=== Directions ===
Leaving out the pictures, transcribe all of the records faithfully.

=== Recorded data ===

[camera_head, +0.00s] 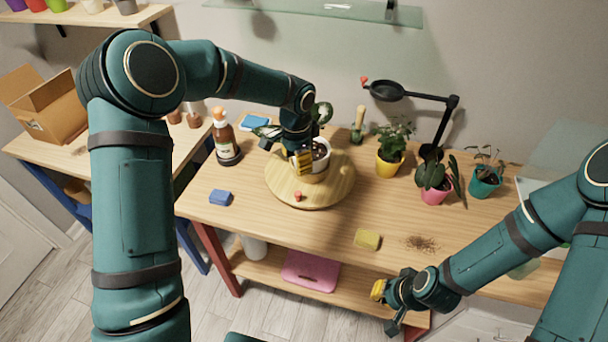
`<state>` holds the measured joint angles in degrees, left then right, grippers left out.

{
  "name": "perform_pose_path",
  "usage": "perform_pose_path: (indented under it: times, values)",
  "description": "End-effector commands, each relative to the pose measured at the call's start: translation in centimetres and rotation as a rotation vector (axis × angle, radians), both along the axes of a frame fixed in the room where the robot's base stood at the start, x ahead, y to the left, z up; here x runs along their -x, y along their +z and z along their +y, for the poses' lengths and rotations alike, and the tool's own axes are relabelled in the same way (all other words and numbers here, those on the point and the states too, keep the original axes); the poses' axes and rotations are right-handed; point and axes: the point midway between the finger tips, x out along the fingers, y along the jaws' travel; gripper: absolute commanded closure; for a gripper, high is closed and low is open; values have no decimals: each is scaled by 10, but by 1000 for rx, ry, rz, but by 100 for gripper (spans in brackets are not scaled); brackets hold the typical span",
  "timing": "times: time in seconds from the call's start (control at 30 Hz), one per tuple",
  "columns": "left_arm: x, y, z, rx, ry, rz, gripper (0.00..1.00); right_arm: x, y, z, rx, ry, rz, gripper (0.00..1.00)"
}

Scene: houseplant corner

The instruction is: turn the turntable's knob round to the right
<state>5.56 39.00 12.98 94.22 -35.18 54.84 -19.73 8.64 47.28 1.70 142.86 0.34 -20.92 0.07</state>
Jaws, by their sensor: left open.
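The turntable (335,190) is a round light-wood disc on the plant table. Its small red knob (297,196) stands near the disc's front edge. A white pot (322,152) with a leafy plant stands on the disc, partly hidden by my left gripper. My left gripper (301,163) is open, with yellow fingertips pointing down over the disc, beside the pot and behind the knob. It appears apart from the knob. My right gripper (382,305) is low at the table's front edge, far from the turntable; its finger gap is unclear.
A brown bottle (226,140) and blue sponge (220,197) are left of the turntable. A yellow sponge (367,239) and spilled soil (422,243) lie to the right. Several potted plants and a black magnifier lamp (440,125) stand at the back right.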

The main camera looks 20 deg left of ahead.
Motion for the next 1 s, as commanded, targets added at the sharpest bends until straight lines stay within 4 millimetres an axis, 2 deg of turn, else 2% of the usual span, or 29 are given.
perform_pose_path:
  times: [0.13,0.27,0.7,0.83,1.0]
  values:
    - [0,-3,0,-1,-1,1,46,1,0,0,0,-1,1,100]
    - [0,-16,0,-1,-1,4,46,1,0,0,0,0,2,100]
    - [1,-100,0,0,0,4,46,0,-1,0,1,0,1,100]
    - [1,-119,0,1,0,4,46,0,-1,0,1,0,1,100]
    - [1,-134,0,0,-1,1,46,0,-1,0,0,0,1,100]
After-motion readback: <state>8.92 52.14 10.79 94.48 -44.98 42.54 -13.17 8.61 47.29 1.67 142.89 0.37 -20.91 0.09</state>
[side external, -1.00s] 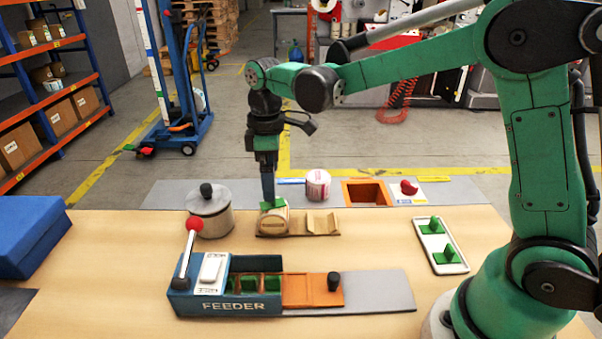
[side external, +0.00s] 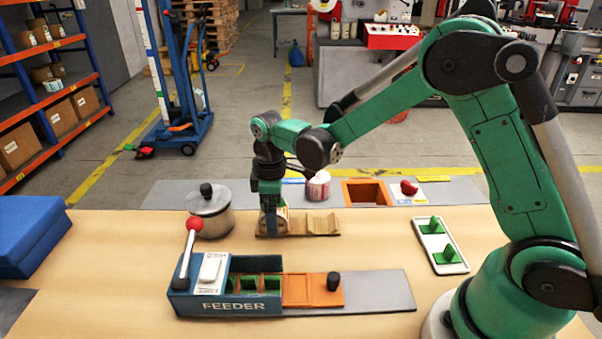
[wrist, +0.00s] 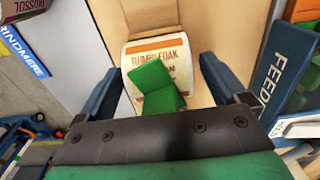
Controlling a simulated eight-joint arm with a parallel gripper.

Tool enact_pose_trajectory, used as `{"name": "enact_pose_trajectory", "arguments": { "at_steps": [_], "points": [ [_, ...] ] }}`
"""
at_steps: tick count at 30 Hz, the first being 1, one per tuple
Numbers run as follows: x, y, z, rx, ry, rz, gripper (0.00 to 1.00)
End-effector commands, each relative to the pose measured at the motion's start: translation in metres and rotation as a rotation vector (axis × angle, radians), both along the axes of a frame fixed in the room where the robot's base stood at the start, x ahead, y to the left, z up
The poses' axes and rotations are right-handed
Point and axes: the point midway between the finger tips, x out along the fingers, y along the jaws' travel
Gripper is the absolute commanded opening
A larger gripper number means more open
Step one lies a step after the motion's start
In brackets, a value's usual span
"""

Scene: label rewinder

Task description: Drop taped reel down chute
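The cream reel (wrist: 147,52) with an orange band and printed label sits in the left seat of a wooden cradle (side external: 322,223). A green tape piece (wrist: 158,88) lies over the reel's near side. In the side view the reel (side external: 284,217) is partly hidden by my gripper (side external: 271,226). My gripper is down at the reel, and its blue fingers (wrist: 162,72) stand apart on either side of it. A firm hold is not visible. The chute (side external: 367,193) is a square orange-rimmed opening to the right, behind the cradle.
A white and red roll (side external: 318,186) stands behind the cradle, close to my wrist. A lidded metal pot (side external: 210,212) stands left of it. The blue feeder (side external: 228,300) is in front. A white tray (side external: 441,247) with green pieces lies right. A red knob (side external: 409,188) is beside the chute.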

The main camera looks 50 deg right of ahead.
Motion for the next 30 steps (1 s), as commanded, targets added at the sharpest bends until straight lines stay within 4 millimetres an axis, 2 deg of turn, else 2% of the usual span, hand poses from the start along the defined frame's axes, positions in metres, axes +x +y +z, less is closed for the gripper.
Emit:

=== Solved problem ===
[camera_head, +0.00s] 
`<state>` holds the measured joint angles in degrees, left then right, grippers left out.

{
  "name": "perform_pose_path",
  "usage": "perform_pose_path: (indented under it: times, values)",
  "description": "End-effector commands, each relative to the pose measured at the call's start: translation in centimetres and rotation as a rotation vector (axis × angle, radians), both along the axes of a frame fixed in the room where the robot's base stood at the start, x ahead, y to the left, z up; here x runs along their -x, y along their +z and z along their +y, for the poses' lengths and rotations alike, and the tool's own axes are relabelled in the same way (all other words and numbers here, those on the point and the states too, keep the original axes); the poses' axes and rotations are right-handed; point and axes: the point midway between the finger tips, x out along the fingers, y along the jaws' travel; gripper: absolute commanded closure; for a gripper, high is closed and low is open; values have no decimals: each is scaled by 10, but by 1000 for rx, ry, rz, but by 100 for gripper (spans in brackets are not scaled); brackets hold the typical span",
  "timing": "times: time in seconds from the call's start (control at 30 Hz), one per tuple",
  "columns": "left_arm: x, y, z, rx, ry, rz, gripper (0.00..1.00); right_arm: x, y, z, rx, ry, rz, gripper (0.00..1.00)"
}

Scene: houseplant corner

The instruction is: turn the turntable's knob round to the right
<state>5.56 39.00 12.98 94.22 -35.18 54.84 -19.73 8.64 47.28 1.70 142.86 0.34 -20.92 0.07</state>
Jaws, by their sensor: left open.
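The turntable (335,190) is a round light-wood disc on the plant table. Its small red knob (297,196) stands near the disc's front edge. A white pot (322,152) with a leafy plant stands on the disc, partly hidden by my left gripper. My left gripper (301,163) is open, with yellow fingertips pointing down over the disc, beside the pot and behind the knob. It appears apart from the knob. My right gripper (382,305) is low at the table's front edge, far from the turntable; its finger gap is unclear.
A brown bottle (226,140) and blue sponge (220,197) are left of the turntable. A yellow sponge (367,239) and spilled soil (422,243) lie to the right. Several potted plants and a black magnifier lamp (440,125) stand at the back right.

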The main camera looks 20 deg left of ahead.
Motion for the next 1 s, as commanded, targets added at the sharpest bends until straight lines stay within 4 millimetres an axis, 2 deg of turn, else 2% of the usual span, or 29 are given.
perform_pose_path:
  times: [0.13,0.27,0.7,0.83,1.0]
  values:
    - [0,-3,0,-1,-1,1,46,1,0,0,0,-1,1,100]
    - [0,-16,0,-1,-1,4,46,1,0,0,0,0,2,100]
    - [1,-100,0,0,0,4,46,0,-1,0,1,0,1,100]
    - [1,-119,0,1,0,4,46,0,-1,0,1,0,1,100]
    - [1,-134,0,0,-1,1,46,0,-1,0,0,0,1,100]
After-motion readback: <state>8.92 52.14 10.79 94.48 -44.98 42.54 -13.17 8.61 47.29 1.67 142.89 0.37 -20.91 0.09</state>
[side external, -1.00s] 
[side external, +0.00s] 
[wrist, +0.00s] 
Controlling a simulated eight-joint arm with a parallel gripper.

Tool enact_pose_trajectory, used as `{"name": "enact_pose_trajectory", "arguments": { "at_steps": [_], "points": [ [_, ...] ] }}`
"""
at_steps: tick count at 30 Hz, the first being 1, one per tuple
Numbers run as follows: x, y, z, rx, ry, rz, gripper (0.00 to 1.00)
End-effector commands, each relative to the pose measured at the motion's start: translation in metres and rotation as a rotation vector (axis × angle, radians), both along the axes of a frame fixed in the room where the robot's base stood at the start, x ahead, y to the left, z up
The poses' axes and rotations are right-handed
Point and axes: the point midway between the finger tips, x out along the fingers, y along the jaws' travel
Gripper is the absolute commanded opening
A larger gripper number means more open
Step one lies a step after the motion's start
In brackets, a value's usual span
"""

Scene: label rewinder

Task description: Drop taped reel down chute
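The cream reel (wrist: 147,52) with an orange band and printed label sits in the left seat of a wooden cradle (side external: 322,223). A green tape piece (wrist: 158,88) lies over the reel's near side. In the side view the reel (side external: 284,217) is partly hidden by my gripper (side external: 271,226). My gripper is down at the reel, and its blue fingers (wrist: 162,72) stand apart on either side of it. A firm hold is not visible. The chute (side external: 367,193) is a square orange-rimmed opening to the right, behind the cradle.
A white and red roll (side external: 318,186) stands behind the cradle, close to my wrist. A lidded metal pot (side external: 210,212) stands left of it. The blue feeder (side external: 228,300) is in front. A white tray (side external: 441,247) with green pieces lies right. A red knob (side external: 409,188) is beside the chute.

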The main camera looks 50 deg right of ahead.
Motion for the next 30 steps (1 s), as commanded, targets added at the sharpest bends until straight lines stay within 4 millimetres an axis, 2 deg of turn, else 2% of the usual span, hand poses from the start along the defined frame's axes, positions in metres, axes +x +y +z, less is closed for the gripper.
Emit:

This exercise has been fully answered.